▸ **GIVEN INFORMATION**:
[start]

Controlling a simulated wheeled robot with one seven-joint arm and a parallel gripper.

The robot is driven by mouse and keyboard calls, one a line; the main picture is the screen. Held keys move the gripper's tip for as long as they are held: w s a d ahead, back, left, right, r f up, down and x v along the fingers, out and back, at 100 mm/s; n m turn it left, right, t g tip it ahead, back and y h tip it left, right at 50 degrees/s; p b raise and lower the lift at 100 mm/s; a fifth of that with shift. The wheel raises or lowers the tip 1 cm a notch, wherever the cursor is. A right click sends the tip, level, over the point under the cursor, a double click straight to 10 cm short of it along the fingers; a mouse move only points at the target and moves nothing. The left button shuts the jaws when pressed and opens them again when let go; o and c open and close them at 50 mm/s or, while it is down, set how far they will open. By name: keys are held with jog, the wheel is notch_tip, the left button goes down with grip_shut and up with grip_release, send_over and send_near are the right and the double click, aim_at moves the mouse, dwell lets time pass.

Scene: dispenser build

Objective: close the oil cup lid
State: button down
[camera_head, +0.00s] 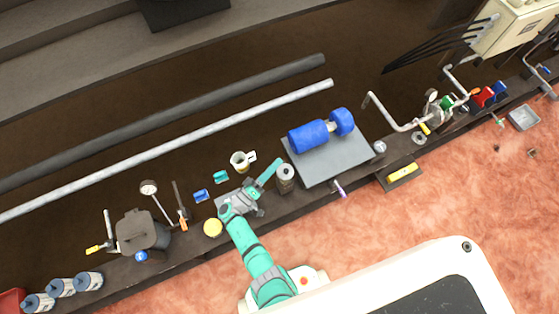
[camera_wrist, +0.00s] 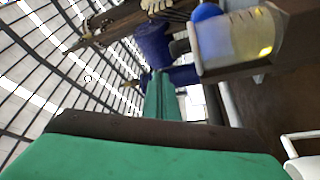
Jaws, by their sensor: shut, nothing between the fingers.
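A small pale cup (camera_head: 239,162) with dark contents stands behind the bench strip in the head view. A white tab at its right looks like an open lid (camera_head: 251,156), but it is too small to be sure. My gripper (camera_head: 277,163) is shut and empty, to the right of the cup and apart from it. Its teal fingers (camera_wrist: 160,80) point away in the wrist view. A pale see-through cylinder (camera_wrist: 228,42) shows there at upper right; I cannot tell whether it is the cup.
A grey canister (camera_head: 285,179) stands close to the right of my fingers. Farther right, a blue motor (camera_head: 310,135) sits on a grey plate (camera_head: 335,165). Small blue (camera_head: 201,195) and teal (camera_head: 221,177) pieces and a yellow round thing (camera_head: 212,228) lie left of my wrist.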

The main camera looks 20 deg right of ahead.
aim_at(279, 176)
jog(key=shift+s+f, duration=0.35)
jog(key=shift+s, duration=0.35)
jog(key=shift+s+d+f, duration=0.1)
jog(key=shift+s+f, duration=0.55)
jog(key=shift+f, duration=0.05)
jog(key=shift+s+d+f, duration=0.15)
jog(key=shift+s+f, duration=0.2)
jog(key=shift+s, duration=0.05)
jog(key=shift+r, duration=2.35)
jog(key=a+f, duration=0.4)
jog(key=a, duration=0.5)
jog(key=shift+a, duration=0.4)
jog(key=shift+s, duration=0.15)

[end]

Copy the material exactly. Do not include the pictures.

▸ **TASK OUTPUT**:
Controlling a simulated wheeled robot with one seven-joint arm and a parallel gripper.

The robot is driven by mouse and keyboard calls, one a line; the main picture is the screen. Held keys move the gripper's tip for as long as they are held: w s a d ahead, back, left, right, r f up, down and x v along the fingers, out and back, at 100 mm/s; n m turn it left, right, t g tip it ahead, back and y h tip it left, right at 50 degrees/s; p b raise and lower the lift at 100 mm/s; a fifth of that with shift. The wheel raises or lowers the tip 1 cm a notch, wherever the cursor is. A right click sends the tip, level, over the point under the cursor, a double click straight to 10 cm short of it along the fingers; a mouse move only points at the target and moves nothing. The left button shuts the jaws when pressed and opens them again when let go; o and c open and close them at 50 mm/s or, while it is down, set how far they will open. By name: keys are held with jog, the wheel is notch_tip, the left button goes down with grip_shut and up with grip_release, send_over and send_near are the right and the double click, aim_at moves the mouse, dwell lets time pass.

Scene: dispenser build

Objective: close the oil cup lid
State: button down
[camera_head, +0.00s] 
[camera_wrist, +0.00s] 
Jaws, by their sensor: shut, nothing between the fingers.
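A small pale cup (camera_head: 239,162) with dark contents stands behind the bench strip in the head view. A white tab at its right looks like an open lid (camera_head: 251,156), but it is too small to be sure. My gripper (camera_head: 277,163) is shut and empty, to the right of the cup and apart from it. Its teal fingers (camera_wrist: 160,80) point away in the wrist view. A pale see-through cylinder (camera_wrist: 228,42) shows there at upper right; I cannot tell whether it is the cup.
A grey canister (camera_head: 285,179) stands close to the right of my fingers. Farther right, a blue motor (camera_head: 310,135) sits on a grey plate (camera_head: 335,165). Small blue (camera_head: 201,195) and teal (camera_head: 221,177) pieces and a yellow round thing (camera_head: 212,228) lie left of my wrist.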

The main camera looks 20 deg right of ahead.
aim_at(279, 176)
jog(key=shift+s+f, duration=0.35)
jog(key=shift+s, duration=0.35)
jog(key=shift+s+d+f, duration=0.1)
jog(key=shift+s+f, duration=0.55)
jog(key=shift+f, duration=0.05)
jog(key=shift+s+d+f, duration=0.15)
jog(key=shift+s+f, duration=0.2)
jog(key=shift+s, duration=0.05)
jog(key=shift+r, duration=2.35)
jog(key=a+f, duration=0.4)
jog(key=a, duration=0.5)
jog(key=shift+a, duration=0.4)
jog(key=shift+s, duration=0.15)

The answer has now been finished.